-- Work instructions --
Go through the entries below and collect each line with the string "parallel" in it.

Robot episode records
-=-=-

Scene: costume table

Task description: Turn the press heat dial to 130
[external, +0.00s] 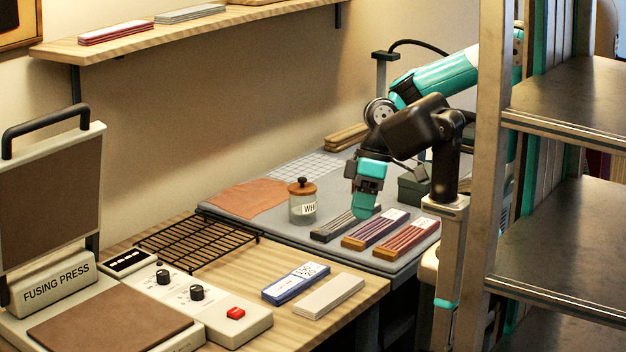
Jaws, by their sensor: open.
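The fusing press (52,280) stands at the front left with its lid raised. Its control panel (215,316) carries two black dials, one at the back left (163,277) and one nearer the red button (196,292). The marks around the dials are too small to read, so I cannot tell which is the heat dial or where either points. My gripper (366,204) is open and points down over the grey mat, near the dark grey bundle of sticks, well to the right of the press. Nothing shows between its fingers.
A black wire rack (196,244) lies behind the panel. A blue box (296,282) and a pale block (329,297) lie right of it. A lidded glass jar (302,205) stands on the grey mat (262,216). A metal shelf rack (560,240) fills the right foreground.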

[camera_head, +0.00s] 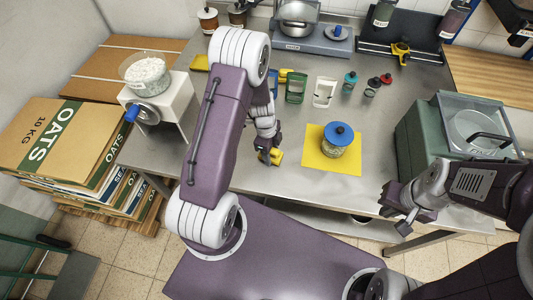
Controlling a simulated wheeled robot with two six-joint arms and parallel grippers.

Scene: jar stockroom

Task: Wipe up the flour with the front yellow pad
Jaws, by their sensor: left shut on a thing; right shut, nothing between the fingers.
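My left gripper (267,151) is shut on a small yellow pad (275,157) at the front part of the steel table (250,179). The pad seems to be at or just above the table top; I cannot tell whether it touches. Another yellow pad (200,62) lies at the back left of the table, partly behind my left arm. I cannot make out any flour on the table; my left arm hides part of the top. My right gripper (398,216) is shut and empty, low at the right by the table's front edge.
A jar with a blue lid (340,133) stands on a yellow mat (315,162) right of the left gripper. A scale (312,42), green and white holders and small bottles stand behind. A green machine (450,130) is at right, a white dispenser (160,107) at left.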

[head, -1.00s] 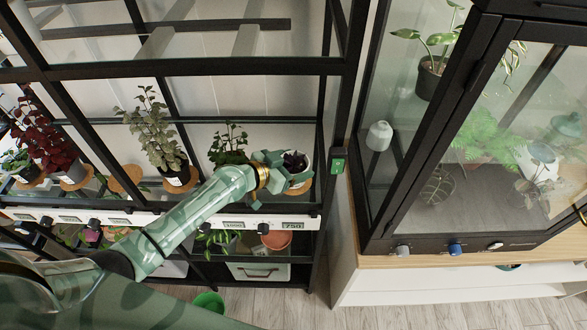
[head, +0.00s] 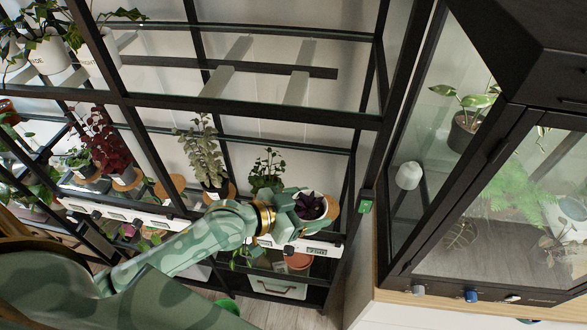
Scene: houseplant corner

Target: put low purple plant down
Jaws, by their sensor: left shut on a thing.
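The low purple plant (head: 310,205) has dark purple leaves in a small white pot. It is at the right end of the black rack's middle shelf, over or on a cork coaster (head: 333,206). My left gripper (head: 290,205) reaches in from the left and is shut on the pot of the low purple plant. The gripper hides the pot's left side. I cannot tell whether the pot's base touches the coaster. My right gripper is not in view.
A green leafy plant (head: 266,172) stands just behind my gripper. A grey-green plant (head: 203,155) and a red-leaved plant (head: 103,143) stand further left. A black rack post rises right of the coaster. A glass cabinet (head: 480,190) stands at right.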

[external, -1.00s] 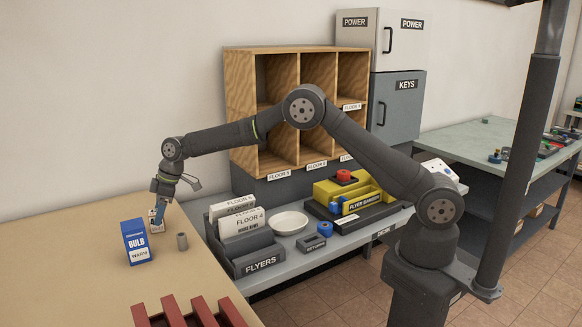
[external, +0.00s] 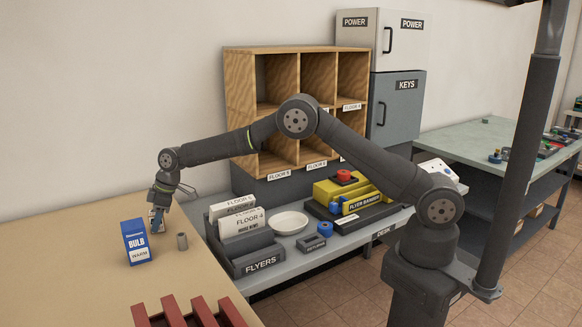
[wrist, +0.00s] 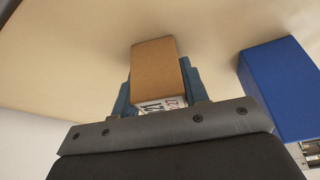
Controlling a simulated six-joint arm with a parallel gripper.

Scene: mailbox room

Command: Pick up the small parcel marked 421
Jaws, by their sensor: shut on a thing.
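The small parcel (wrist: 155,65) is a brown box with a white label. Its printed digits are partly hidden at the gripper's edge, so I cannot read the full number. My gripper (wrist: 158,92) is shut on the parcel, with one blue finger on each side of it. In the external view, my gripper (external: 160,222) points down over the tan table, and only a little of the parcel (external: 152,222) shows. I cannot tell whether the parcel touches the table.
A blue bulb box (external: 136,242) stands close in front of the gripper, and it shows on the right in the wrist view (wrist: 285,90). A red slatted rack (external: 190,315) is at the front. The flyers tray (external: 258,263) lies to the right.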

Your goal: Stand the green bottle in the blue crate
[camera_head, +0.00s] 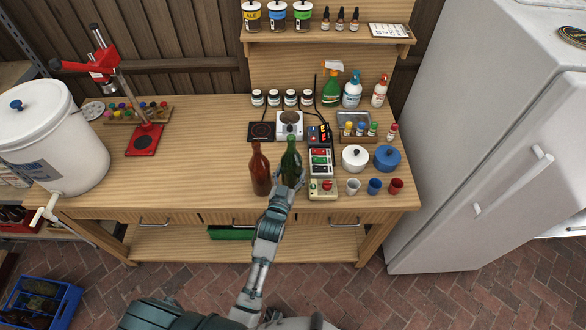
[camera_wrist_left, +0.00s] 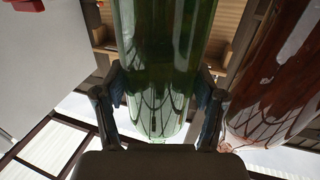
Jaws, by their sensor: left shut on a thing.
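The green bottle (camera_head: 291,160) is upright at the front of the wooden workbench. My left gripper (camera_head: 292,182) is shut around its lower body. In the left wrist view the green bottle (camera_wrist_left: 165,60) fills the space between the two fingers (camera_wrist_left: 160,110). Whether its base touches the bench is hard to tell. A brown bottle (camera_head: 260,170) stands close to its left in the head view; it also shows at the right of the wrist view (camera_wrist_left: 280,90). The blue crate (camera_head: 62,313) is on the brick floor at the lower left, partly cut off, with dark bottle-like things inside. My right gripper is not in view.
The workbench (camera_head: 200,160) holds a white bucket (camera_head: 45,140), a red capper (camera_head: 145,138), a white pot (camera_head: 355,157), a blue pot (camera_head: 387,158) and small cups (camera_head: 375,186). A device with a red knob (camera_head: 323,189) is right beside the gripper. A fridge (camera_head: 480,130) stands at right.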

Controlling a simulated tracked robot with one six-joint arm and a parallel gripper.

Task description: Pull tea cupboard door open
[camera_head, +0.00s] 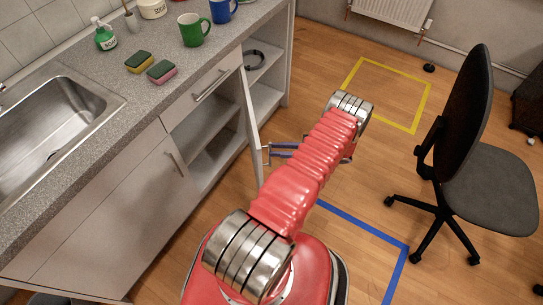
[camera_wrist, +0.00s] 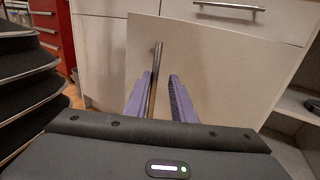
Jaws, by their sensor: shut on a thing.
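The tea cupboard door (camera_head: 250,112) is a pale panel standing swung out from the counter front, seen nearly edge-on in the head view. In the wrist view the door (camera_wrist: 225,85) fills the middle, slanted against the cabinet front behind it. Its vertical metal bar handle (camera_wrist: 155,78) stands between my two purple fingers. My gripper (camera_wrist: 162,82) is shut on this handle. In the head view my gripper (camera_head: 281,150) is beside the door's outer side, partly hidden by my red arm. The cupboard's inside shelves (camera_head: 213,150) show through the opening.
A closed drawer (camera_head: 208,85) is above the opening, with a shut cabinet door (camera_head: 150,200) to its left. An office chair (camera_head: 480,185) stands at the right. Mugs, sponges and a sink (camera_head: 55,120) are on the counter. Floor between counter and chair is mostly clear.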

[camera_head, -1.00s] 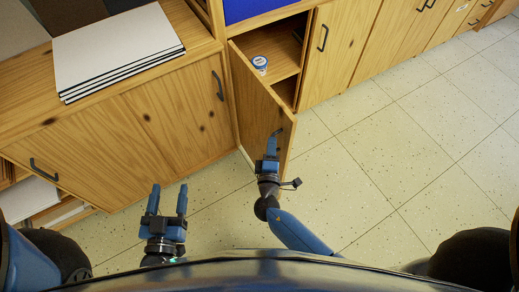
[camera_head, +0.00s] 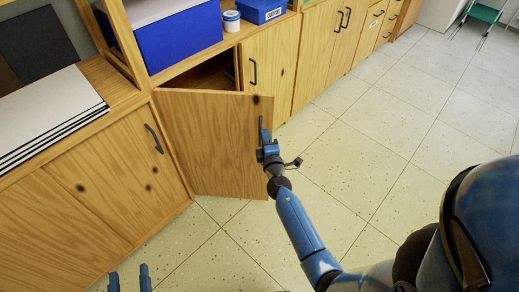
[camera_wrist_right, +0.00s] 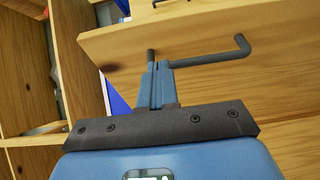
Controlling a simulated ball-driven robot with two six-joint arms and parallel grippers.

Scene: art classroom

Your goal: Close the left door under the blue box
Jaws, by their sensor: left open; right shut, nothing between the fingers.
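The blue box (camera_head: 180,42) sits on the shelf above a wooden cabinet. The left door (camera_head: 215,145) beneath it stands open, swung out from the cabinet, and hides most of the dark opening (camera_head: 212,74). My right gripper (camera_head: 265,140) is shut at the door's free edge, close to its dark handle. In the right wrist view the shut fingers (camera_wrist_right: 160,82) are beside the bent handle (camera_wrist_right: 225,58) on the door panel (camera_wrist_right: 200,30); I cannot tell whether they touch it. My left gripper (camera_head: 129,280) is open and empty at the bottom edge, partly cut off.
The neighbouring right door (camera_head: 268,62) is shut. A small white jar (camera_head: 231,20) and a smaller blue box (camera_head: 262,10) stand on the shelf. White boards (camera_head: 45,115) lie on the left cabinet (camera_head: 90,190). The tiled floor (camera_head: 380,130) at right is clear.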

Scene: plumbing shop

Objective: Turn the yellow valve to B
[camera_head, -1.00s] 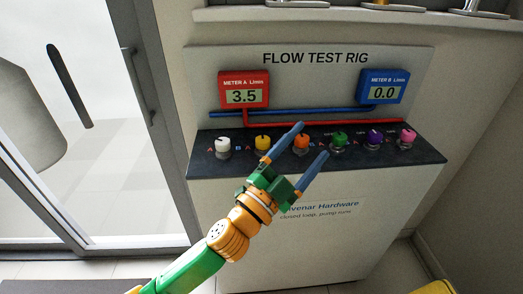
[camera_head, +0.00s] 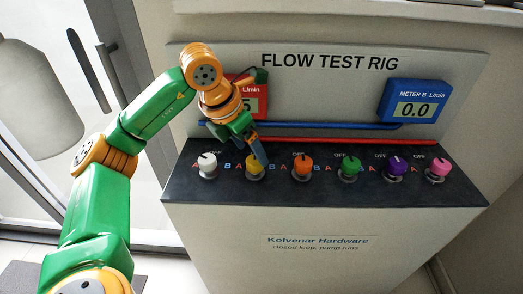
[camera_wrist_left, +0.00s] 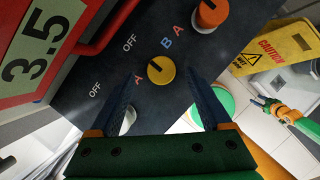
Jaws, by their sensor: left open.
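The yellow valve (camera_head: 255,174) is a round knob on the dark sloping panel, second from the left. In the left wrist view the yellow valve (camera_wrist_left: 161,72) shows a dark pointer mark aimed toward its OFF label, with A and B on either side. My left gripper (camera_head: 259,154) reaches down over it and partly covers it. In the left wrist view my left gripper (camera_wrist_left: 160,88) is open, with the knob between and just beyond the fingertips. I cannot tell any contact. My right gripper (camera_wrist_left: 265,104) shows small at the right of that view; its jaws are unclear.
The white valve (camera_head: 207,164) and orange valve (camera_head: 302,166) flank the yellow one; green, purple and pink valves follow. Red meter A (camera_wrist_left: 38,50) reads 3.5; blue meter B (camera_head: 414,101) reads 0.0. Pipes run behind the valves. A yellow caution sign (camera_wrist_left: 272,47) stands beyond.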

-=-=-

-- Finished answer --
Controlling a simulated wheeled robot with two six-joint arms and parallel grippers.
Controlling a simulated six-joint arm with a parallel gripper.
Controlling a simulated tracked robot with one six-joint arm and a parallel gripper.
Controlling a simulated ball-driven robot with two six-joint arms and parallel grippers.

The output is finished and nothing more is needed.